In some embodiments, the housing 1 includes an upper housing 15 and a lower housing 16 that are detachably connected. The upper housing 15 and the lower housing 16 together define the sliding cavity 12. The split design of the housing 1 facilitates assembly of the components.

In some embodiments, the housing 1 is provided with an indicator light 6 configured to illuminate when the USB connector 21 is inserted into a computer or other external device.

The slider assembly may include a sliding seat, a threaded shaft, and a manually rotatable shaft. The sliding seat may be positioned within the housing and may include a first end and a second end. The first end may be connected to the USB flash drive body, and the second end may be threaded with the threaded shaft. The manually rotatable shaft may abut an end of the housing opposite the opening and may be coaxially secured to the threaded shaft.

The housing may include a sliding cavity shaped to accommodate the sliding seat. An annular protrusion may be positioned on an inner wall of the sliding cavity at a side opposite the opening. The threaded shaft and the manually rotatable shaft may be respectively positioned on opposite sides of the annular protrusion. A spacer may be positioned between the threaded shaft and the annular protrusion, and a spacer may be positioned between the manually rotatable shaft and the annular protrusion.

The sliding cavity may include a guide protrusion disposed on an inner wall of the housing near the opening, wherein the guide protrusion may define a guide slot that directs the USB connector to extend out of or retract into the housing.

The sliding seat may include a seat body. One end of the seat body may include a positioning pin received in a corresponding hole in the USB flash drive body, and another end of the seat body may include a threaded bore engaged with the threaded shaft.

An engagement direction between the positioning pin and the USB flash drive body may be perpendicular to a sliding direction of the sliding seat within the housing.

The manually rotatable shaft may include a shaft body, wherein a through-hole may be coaxially formed in the shaft body. An internal shoulder may be integrally formed on an inner surface of the through-hole and may abut the threaded shaft.

The manually rotatable shaft may be fixed to the threaded shaft by a screw.

The tool may be removably attached to an end of the slider assembly opposite the USB flash drive body, and the tool may include a glass breaker or a screwdriver.

The tool may be threadedly engaged within the through-hole of the manually rotatable shaft.

An end cap may be removably connected to the manually rotatable shaft by a snap-fit. A first alignment mark may be disposed on the manually rotatable shaft, and a second alignment mark may be disposed on the end cap. The end cap may cover the tool when the first alignment mark is not aligned with the second alignment mark, and the snap-fit may be released when the first alignment mark aligns with the second alignment mark.

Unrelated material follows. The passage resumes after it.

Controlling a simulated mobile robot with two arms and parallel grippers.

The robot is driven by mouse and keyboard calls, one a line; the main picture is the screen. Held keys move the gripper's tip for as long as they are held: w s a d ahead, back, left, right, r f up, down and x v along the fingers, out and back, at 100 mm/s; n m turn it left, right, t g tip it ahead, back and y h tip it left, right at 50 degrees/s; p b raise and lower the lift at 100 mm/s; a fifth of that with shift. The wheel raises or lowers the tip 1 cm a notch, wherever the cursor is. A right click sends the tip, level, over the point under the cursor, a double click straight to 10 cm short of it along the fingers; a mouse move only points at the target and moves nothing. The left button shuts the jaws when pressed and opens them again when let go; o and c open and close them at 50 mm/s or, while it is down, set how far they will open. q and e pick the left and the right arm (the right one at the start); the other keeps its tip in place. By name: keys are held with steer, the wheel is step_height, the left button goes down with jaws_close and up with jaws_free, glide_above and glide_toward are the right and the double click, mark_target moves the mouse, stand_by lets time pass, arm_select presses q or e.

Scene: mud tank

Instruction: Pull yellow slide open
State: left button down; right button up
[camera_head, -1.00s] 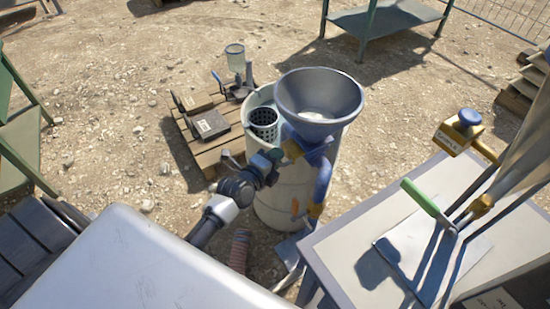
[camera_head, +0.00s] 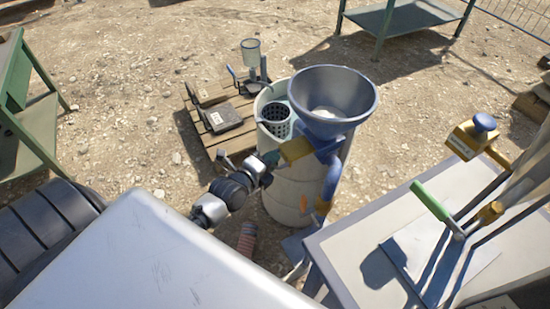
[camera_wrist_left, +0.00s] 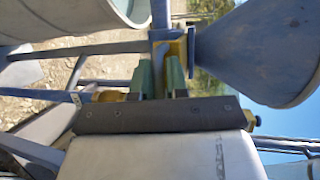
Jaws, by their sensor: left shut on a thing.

An outer surface of the manually rotatable shaft or the end cap may include an anti-slip texture.

The housing may include an indicator light configured to illuminate when the USB connector is electrically connected to an external device.

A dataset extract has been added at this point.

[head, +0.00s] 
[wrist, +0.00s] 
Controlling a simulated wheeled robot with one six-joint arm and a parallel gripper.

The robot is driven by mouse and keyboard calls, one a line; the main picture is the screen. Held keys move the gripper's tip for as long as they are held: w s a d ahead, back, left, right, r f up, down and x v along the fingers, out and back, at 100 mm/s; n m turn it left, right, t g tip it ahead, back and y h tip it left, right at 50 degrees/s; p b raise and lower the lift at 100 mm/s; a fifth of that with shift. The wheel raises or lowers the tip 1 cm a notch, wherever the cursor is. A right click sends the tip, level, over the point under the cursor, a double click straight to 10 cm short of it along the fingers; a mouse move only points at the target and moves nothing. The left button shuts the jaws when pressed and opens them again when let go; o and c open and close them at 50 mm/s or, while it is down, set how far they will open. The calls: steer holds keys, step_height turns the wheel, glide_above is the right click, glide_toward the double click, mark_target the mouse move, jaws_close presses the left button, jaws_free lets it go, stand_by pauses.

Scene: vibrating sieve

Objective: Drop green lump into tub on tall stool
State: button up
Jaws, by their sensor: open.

The housing may include an upper housing and a lower housing that may be detachably connected, wherein the upper housing and the lower housing may form the sliding cavity when assembled.

The sliding mechanism may include a threaded shaft and a manually rotatable shaft, wherein rotation of the manually rotatable shaft may cause the threaded shaft to drive the USB connector to translate between the retracted position and the extended position.

The tool may be removably secured to the manually rotatable shaft by a threaded connection and may be configured to be interchangeable.

The flash drive may further include a tool removably secured to an end of the user-actuated slider opposite to the USB storage assembly, wherein the tool may be configured to perform a non-data-related physical function.

An end cap may be removably connected to the end of the user-actuated slider opposite to the USB storage assembly, wherein the end cap may be configured to cover the tool when the tool is not in use.

In addition, terms “comprise,” “include,” and variations thereof used herein in the text of the present disclosure are intended to define a non-exclusive meaning. It should be noted that the terms such as “first,” “second,” and the like in the specifications, claims and the accompanying drawings of the present disclosure are intended to distinguish different objects but are not intended to define a specific order or a definite time sequence. Unless otherwise clearly indicated in the context, it should be understood that the data used in this way can be interchanged under appropriate circumstances. In cases of no conflict, the embodiments and features in the embodiments of the present disclosure may be combined together. Further, in the above description, descriptions of well-known components and techniques are omitted so as not to unnecessarily obscure the inventive concepts of the present disclosure. In various embodiments of the present disclosure, the same or similar parts between the embodiments may be referenced to each other. In each embodiment, the portion that is different from other embodiments is concentrated and described.

Although the present disclosure has been disclosed above with reference to preferred embodiments, these embodiments are not intended to limit the present disclosure but illustrate the present disclosure. Without departing from the spirit and scope of the present disclosure, any person skilled in the art may make possible variations and modifications to the technical solutions based on the method and technical content disclosed herein in this literature. Therefore, any content without departing from the technical solutions of the present disclosure and any simple variation, equivalent replacement and modification made based on the technical essence of the present disclosure shall fall within the protection scope defined by the technical solutions of the present disclosure.